Although the term domestic support obligation was added to the Bankruptcy Code by BAPCPA, the concept is not new. Prior to BAPCPA, claims for alimony, maintenance or support were entitled a seventh priority, and as priority claims, payment in full was a requirement to confirmation of a chapter 13 plan under § 1325(a)(1) and § 1322(a)(2). Also, claims for alimony, maintenance and support were nondischaregeable in chapter 7 cases prior to BAPCPA pursuant to § 523(a)(5) and § 727(b).

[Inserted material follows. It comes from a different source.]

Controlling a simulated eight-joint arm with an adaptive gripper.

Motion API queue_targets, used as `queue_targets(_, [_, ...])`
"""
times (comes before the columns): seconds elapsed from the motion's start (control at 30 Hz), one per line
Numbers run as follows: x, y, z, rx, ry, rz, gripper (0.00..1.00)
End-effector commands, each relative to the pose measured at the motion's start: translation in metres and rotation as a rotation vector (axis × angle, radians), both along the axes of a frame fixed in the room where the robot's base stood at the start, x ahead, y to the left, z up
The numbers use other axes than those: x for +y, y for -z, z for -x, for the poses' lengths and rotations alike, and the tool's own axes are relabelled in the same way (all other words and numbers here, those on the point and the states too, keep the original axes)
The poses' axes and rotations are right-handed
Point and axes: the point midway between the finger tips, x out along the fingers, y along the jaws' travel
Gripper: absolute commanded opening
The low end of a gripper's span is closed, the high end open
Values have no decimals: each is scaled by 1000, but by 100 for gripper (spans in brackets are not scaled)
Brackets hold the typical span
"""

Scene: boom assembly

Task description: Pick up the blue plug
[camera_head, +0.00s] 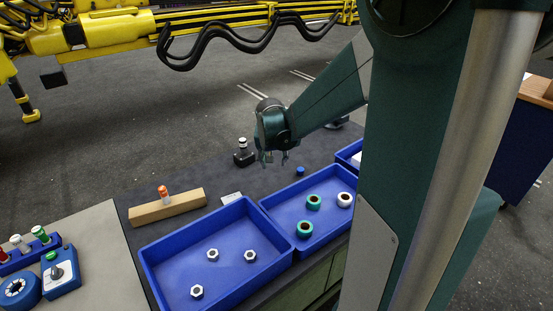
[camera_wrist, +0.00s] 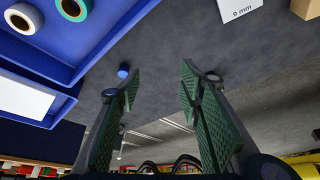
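The blue plug (camera_head: 300,171) is a small blue cylinder standing on the dark mat just behind the blue trays. It also shows in the wrist view (camera_wrist: 123,71), just outside the tip of the left-hand finger and not between the fingers. My gripper (camera_head: 274,161) hangs above the mat, to the left of the plug in the head view. In the wrist view my gripper (camera_wrist: 160,72) is open, with a wide empty gap between its green ridged fingers.
A blue tray (camera_head: 153,265) holds hex nuts; a second tray (camera_head: 268,210) holds green and white rings. A black fitting (camera_head: 243,155) with a white top stands left of my gripper. A wooden block (camera_head: 167,207) with an orange-topped part lies further left.

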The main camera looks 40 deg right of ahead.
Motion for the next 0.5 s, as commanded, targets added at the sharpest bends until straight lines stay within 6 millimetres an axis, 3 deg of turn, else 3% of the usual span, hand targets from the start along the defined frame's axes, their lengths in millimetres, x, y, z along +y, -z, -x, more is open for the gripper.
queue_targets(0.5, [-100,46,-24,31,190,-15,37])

The issue usually comes down to, as it does in this case, whether the claim is one for alimony, maintenance or support or is one arising from a property settlement, the former being entitled to priority treatment, and the latter being merely a general unsecured claim. If the claim arises from an agreement between the parties, the determining factor is the intent of the parties at the time the agreement was reached. Unfortunately, at the time of a separation or divorce agreement, most parties are only interested in how much will be paid and not how the obligation will be characterized. To determine the parties' intention, the court must consider the terms of the agreement, but labels given to the obligations in the agreement are not controlling and the court must also consider the overall circumstances of the parties. Tilley v. Jessee, 789 F.2d 1074 (4th Cir. 1986) (decided under the Bankruptcy Act). Some of the factors that are relevant include:
the nature of the obligation, whether there are dependent children, the relative earning power of the spouses and an indication that the obligation was an attempt to balance it, the adequacy of the dependent spouse's support without the assumption of the obligation, dependent spouse's receipt of inadequate assets in settlement, status of the obligation upon death or remarriage, timing of payments (lump sum or periodic), the payee (direct vs. indirect), waivers of maintenance, whether the obligation is modifiable, location of the paragraph containing the obligation within the agreement (whether or not it is located within the property distribution section), and the tax treatment of the obligation.
Sawtelle v. Keech (In re Keech), Adv. Pro. No. L-03-00109-8-AP at 6-7 (Bankr. E.D.N.C. Jan. 7, 2004) (citations omitted). See also Zeitchik v. Zeitchik (In re Zeitchik), 369 B.R. 900, 904 (Bankr. E.D.N.C. 2007).
The Sewells were married on August 17, 1976, and entered into a separation agreement dated September 30, 2004. Ms. Sewell was not represented by counsel in connection with the separation, and the agreement was drafted by the debtor's attorney.
Under the agreement, Ms. Sewell was given, subject to two liens, the marital residence in Princeton, North Carolina. Ms. Sewell agreed to be responsible for the first lien, a deed of trust in favor of North Carolina State Employees Credit Union in the amount of $67,800, and Mr. Sewell agreed to be responsible for the second lien, an equity line in the amount of $18,809.88. It is Mr. Sewell's obligation for the equity line that is at issue in this proceeding.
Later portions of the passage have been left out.